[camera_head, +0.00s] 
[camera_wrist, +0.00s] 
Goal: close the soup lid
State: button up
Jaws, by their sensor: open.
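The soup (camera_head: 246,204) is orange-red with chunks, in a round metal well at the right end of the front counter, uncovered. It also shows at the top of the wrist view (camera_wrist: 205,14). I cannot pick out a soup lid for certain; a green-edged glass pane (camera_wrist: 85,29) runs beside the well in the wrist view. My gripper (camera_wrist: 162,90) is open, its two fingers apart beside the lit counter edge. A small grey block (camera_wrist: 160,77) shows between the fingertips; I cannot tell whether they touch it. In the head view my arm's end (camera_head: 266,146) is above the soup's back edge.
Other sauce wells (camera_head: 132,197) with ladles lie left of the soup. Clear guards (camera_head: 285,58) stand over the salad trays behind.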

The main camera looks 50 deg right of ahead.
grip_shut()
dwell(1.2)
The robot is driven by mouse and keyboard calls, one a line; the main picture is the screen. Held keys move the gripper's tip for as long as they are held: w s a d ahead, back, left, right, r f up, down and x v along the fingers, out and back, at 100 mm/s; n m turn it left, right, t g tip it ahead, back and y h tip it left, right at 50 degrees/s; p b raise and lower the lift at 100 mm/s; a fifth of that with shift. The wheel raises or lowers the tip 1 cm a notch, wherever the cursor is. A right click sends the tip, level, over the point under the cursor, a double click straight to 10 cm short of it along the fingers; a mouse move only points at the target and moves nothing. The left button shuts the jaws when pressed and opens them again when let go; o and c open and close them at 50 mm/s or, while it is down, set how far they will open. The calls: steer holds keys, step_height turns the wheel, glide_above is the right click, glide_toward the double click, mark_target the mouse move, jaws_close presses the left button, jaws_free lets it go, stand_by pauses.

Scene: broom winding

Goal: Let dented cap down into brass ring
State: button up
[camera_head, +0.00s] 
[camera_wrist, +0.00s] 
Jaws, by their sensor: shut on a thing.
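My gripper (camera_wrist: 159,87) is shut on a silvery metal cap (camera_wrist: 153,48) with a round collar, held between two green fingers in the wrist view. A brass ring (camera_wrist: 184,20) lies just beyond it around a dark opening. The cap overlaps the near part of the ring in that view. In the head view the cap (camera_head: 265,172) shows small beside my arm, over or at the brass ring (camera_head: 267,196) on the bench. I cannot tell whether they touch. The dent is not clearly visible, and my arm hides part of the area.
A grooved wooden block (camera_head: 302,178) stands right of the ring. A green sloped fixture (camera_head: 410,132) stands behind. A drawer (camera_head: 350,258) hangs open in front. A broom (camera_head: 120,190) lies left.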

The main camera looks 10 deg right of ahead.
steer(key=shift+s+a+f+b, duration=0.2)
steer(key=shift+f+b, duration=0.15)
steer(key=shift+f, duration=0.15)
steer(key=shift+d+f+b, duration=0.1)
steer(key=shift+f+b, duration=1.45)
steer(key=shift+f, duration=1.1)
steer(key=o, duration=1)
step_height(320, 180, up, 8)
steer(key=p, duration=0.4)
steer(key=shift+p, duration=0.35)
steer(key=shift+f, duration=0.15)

──────────────────────────────

**WHAT THIS TASK INVOLVES**.
Copy each line above containing the string "Goal".

**FULL RESPONSE**.
Goal: close the soup lid
Goal: Let dented cap down into brass ring

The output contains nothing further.